If you’re making this drink, step one starts by examining your bottles of vermouth. As we mentioned above, if they’ve been around since your birthday party two years ago, step two involves dumping the contents down the drain. In a three-ingredient cocktail, you want the good, fresh stuff.
Once you’ve had a chance to restock, it all comes together: juicier red and crisper blanc vermouth, plus a touch of anise from the absinthe, mingled together and stirred till refreshingly cold. This is a great pre-dinner drink.
When you’re trying out a new cocktail ingredient, it’s nice to keep it simple so you can really get a sense of what the stuff tastes like. Suze, a bittersweet, slightly vegetal French aperitif, is practically a cocktail in a bottle, so it doesn’t need much. St-Germain elderflower liqueur highlights the aperitif’s floral side, and Cava adds a little fruity fizz.
Hosting brunch? You could always make mimosas, but this easy combo is a little more fun, doctoring up affordable bubbly (cheap-ish Prosecco, Cava, or Crémant is fine) with Domaine de Canton ginger liqueur. Fresh grapefruit juice puts its bright and bitter talents to work, preventing the balance from tipping too sweet.
Maybe you’ve heard the story—this drink’s supposedly a bungled version of the classic, made with bittersweet Campari, rich sweet vermouth, and (whoops!) Prosecco instead of the gin. It’s perfect for a day when you’re not quite ready for stiffer spirits.

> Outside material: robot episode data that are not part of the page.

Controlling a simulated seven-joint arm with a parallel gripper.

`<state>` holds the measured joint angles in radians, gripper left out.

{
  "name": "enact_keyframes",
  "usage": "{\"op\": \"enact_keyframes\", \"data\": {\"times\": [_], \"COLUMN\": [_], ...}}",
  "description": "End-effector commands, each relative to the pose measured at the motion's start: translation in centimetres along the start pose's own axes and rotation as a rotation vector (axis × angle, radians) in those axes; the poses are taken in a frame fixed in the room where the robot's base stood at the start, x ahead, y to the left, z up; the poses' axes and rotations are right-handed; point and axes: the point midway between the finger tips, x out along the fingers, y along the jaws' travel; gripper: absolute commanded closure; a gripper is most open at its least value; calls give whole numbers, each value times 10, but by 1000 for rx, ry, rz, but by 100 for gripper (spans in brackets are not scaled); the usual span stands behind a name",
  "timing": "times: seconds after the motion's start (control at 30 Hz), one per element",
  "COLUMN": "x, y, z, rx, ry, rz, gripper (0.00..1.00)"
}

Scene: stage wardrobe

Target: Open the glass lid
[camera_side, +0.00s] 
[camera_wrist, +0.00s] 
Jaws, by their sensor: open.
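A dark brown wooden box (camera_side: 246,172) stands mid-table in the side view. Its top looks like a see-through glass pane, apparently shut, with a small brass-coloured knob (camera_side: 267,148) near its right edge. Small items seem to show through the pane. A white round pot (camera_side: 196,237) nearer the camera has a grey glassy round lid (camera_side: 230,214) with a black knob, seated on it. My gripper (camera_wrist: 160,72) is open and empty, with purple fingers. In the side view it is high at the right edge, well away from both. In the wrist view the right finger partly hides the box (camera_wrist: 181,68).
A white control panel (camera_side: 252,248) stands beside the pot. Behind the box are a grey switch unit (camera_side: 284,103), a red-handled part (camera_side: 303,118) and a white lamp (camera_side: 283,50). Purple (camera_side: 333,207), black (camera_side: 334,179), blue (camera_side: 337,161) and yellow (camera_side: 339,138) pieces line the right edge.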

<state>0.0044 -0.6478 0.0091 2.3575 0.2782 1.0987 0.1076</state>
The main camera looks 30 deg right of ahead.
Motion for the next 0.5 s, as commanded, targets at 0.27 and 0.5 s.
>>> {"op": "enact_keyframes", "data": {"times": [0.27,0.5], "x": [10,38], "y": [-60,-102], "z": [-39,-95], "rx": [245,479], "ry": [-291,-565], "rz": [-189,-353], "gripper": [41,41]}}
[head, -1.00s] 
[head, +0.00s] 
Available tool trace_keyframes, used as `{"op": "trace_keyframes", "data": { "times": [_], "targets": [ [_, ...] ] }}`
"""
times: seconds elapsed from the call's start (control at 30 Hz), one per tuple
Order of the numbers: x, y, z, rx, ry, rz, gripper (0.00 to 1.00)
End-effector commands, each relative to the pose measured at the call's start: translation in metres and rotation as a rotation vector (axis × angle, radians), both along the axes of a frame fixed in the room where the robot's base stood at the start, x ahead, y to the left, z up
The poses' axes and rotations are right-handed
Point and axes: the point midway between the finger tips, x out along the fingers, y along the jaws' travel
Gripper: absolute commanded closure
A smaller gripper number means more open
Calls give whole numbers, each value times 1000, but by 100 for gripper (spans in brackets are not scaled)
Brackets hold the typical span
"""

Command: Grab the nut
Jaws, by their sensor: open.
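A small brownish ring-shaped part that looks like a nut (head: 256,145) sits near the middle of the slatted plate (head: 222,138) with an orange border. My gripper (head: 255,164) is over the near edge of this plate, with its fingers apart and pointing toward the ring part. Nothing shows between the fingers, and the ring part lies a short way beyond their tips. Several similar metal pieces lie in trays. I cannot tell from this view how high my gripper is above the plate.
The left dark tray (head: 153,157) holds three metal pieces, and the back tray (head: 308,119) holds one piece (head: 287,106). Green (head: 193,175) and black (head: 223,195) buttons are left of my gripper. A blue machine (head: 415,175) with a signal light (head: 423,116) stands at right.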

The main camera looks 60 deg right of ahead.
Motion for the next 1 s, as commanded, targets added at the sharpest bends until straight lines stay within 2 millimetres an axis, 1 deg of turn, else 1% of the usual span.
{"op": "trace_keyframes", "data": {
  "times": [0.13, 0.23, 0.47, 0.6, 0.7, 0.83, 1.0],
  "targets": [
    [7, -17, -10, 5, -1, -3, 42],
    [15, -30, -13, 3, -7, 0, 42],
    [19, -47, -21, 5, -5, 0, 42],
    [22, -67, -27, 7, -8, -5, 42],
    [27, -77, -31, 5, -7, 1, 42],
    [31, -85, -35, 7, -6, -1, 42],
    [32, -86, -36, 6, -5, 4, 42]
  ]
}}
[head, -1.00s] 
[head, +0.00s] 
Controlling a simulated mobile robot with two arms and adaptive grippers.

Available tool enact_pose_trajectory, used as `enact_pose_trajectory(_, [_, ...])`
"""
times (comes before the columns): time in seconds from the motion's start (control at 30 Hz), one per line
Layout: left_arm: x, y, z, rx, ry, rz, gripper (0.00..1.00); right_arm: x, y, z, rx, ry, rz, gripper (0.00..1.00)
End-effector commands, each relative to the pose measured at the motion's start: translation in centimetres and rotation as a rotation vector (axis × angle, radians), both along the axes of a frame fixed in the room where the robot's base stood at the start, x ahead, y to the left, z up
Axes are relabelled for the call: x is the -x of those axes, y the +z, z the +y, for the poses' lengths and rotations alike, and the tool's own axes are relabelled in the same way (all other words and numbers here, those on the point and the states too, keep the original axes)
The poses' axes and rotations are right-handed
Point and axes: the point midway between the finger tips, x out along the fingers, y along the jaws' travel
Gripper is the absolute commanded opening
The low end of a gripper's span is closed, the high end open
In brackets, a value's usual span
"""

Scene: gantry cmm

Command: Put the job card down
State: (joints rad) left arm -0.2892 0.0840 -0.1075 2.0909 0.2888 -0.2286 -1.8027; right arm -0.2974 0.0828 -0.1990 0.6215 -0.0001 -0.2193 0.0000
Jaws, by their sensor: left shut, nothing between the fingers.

Do you like your drinks a little bitter? Then you should probably have Cynar in your home bar. You can start by subbing it into any drink that calls for Campari, or give this easy brunch drink a try. It’s bright like a classic orange juice mimosa, but instead of being sweet and fruity, grapefruit and Cynar give the cocktail brightness, bitterness, and a touch of mystery.